Book Review Essay: Racism in a Racial Democracy: The Maintenance of White Supremacy in Brazil <BR><i>By France Winddance Twine

September 25, 2007

“Why are you importing a U.S. problem into our society? We are not black, or white, or Indian. We are all Latin Americans.” This discourse of silencing race is upheld by people from all segments of the political spectrum in Latin America. Nonetheless, a scholarship highlighting the significance of racial stratification in the region has been in place for 40 years. Here I review books on racism in Brazil that exemplify the current wave of racial studies in Latin America.

France Winddance Twine’s concern is explaining Brazil’s “paradox of pervasive racial inequality and the continued failure of anti-racist organizations and anti-racist policies to generate grassroots support among non-elites for anti-racist programs.” Relying on 53 interviews and her ethnographic observations in “Vasalia,” a small coffee-growing village in southeastern Brazil, Twine concludes that although race shapes the life chances of all Brazilians, they do not see race and racism as salient features of social life. The Brazilian blindness to race is recreated by ideologies, such as the idea that inequality in Brazil is class-based, that all Brazilians are racially mixed or that Afro-Brazilians are culturally inferior. Also, practices such as embranquecimento (whitening)—the erasing of blackness and the inflation of whiteness at the family level—remove race as a relevant factor in Brazil. Together they account for Afro-Brazilians’ limited strategies to deal with racial discrimination.

In Racial Revolutions, Jonathan Warren addresses a much-forgotten element in Latin American racial studies: the fate and status of Indians. More specifically, Warren analyzes the political resurgence among Indians in eastern Brazil. He labels the four Indian communities he studies as “post-traditional” because they are comprised of racially mixed people who have lost most of their indigenous language and some of their traditions yet “regard these fragments and shadows of tradition as relevant or important” and “embrace, privilege, and value them.”Central to Warren’s effort is the challenging of the “racial huckster thesis,”the idea that these Indians are just “Indian” to get benefits from the state. Warren thus shows that post-traditional Indians receive more disincentives from the state and the masses alike (violence, ostracism, ridicule, economic misery, etc.) than incentives (usually land after protracted struggles). He therefore attributes Indian resurgence to the organizational activities of the National Foundation for the Indian and the Catholic-sponsored Indigenous Missionary Council, mid 1980s democratization, and the development and circulation of alternative definitions of Indianness.

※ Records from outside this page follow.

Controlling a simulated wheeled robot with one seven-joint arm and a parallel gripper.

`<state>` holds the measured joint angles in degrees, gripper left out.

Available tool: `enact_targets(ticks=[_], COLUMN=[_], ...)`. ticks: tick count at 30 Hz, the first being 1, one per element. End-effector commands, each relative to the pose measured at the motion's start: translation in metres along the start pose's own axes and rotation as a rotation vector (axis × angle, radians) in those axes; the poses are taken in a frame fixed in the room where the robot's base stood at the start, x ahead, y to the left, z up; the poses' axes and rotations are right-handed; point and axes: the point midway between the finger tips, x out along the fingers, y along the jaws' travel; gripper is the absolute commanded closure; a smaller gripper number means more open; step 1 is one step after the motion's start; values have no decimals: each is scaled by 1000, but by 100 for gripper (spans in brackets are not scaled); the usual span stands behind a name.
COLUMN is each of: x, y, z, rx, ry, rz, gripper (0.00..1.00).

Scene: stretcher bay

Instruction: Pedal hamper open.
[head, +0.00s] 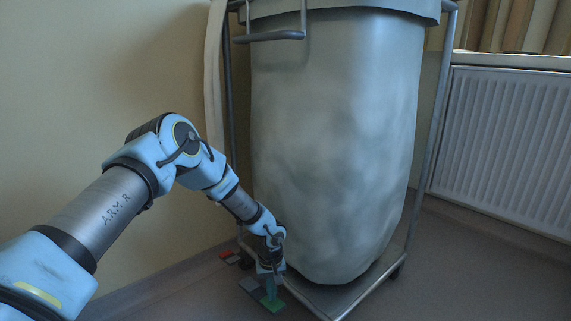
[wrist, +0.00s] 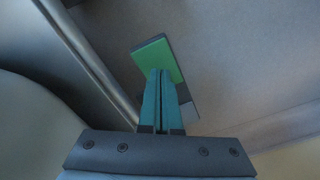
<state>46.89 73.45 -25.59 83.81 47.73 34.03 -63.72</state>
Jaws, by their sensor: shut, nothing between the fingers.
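The hamper is a large pale bag (head: 335,140) hanging in a grey metal wheeled frame (head: 431,130). A grey rim (head: 345,6) crosses its top, which is cut off, so I cannot tell the lid's state. A green pedal (head: 272,304) sits low at the base's front left; it also shows in the wrist view (wrist: 158,53). My gripper (head: 270,288) points down at the green pedal, shut and empty. In the wrist view its teal fingertips (wrist: 161,74) overlap the pedal's near end; whether they touch it I cannot tell.
A grey pedal (head: 249,286) lies beside the green one, and a red piece (head: 228,254) is farther back toward the wall. The base plate (head: 340,296) is close right of my gripper. A radiator (head: 510,140) stands at right. Floor (head: 460,270) is clear at lower right.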

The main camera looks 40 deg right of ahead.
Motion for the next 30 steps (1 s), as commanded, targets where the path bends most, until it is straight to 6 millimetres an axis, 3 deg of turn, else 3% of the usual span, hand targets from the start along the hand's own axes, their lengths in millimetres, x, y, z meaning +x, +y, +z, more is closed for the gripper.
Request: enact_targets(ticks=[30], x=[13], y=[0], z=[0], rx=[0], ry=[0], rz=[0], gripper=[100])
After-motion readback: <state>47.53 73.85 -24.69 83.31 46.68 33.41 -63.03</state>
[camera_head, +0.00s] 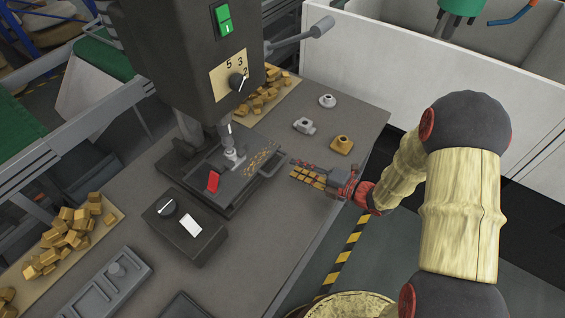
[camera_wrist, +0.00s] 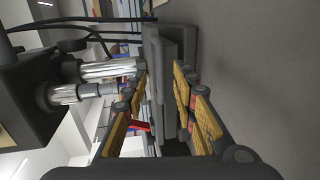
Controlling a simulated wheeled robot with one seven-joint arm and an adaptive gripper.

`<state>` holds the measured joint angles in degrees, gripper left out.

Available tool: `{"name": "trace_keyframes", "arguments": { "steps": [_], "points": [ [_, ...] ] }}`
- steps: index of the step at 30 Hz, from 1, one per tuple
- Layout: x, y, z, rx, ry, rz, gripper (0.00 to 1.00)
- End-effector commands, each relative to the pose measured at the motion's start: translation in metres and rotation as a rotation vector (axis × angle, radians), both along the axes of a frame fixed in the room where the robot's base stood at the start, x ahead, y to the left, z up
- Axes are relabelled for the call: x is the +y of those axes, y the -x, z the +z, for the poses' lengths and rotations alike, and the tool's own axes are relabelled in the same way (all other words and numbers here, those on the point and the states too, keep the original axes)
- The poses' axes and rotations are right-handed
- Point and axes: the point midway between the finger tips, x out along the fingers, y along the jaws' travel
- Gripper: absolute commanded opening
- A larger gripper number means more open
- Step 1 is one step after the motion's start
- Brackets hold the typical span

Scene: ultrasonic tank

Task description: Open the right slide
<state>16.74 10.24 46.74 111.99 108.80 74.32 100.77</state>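A dark machine with a green switch (camera_head: 223,20) stands on the grey table. At its base is a dark flat fixture (camera_head: 240,178), with a loop-like handle (camera_head: 270,165) on its right side. I take this for the right slide but cannot be sure. A red piece (camera_head: 213,181) stands at the fixture's front; red also shows in the wrist view (camera_wrist: 140,126). My gripper (camera_head: 293,168) points left at the handle, apparently a little short of it. In the wrist view my gripper (camera_wrist: 161,76) has its yellow-padded fingers apart, with a dark grey block (camera_wrist: 165,50) ahead between them.
A dark control box (camera_head: 185,228) with a knob stands in front of the fixture. Small fittings (camera_head: 341,144) stand behind my gripper. Brass pieces (camera_head: 72,228) lie at left and behind the machine. The table's right front is clear.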

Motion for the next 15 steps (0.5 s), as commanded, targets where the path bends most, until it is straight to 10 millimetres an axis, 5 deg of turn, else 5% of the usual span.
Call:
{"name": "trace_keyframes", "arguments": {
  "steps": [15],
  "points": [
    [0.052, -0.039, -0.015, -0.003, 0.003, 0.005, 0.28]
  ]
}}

These books embody some of the advances on the literature on race in Latin America. For instance, Warren’s forceful advocacy for the need to go beyond the black-white dichotomy is a welcomed development. Furthermore, Warren takes actors’ racial subjectivities quite seriously. Hence, he has opened a new field of research by problematizing who is, or can be, an “Indian.” For her part, Twine encourages analysts to conduct more nuanced, in-depth examinations of how race matters in the daily lives of Brazilians by providing a rich example of how Brazilians talk and think about race.

The shortcomings of these studies are typical of the literature on race in Latin America. Both authors lack a theory on racial stratification in Brazil—or Latin America—to guide their observations and inform their analyses. Furthermore, on occasion both advance positions that seem mostly based on racial reality in the United States. For example, Warren’s concern with the “racial huckster thesis,” although pertinent to Brazil, is fundamentally based on the situation of Indians in this country. Twine filters the racial subjectivities of “blacks,” “pardos” (individuals of mixed African, European and indigenous descent) and “whites” through U.S. racial classifications, leading her to regard pardos as blacks rather than as an independent racial category. Furthermore, because Twine fails to accept individual racial mobility through whitening as real (albeit limited), she ends up classifying the actions and beliefs of dark Brazilians as the product of “false consciousness.” Despite these limitations, these books should be widely read because they offer new avenues for research, as well as useful information for activists and policymakers wanting to address Latin America’s racial inequities.

Eduardo Bonilla-Silva is associate professor of sociology at Texas A&M University. His most recent books are White Supremacy and Racism in the Post-Civil Rights Era (Lynne Rienner Publishers, 2001) and Color Blind Racism or How Whites Justify Contemporary Racial Inequality (Rowman and Littlefield, forthcoming 2002).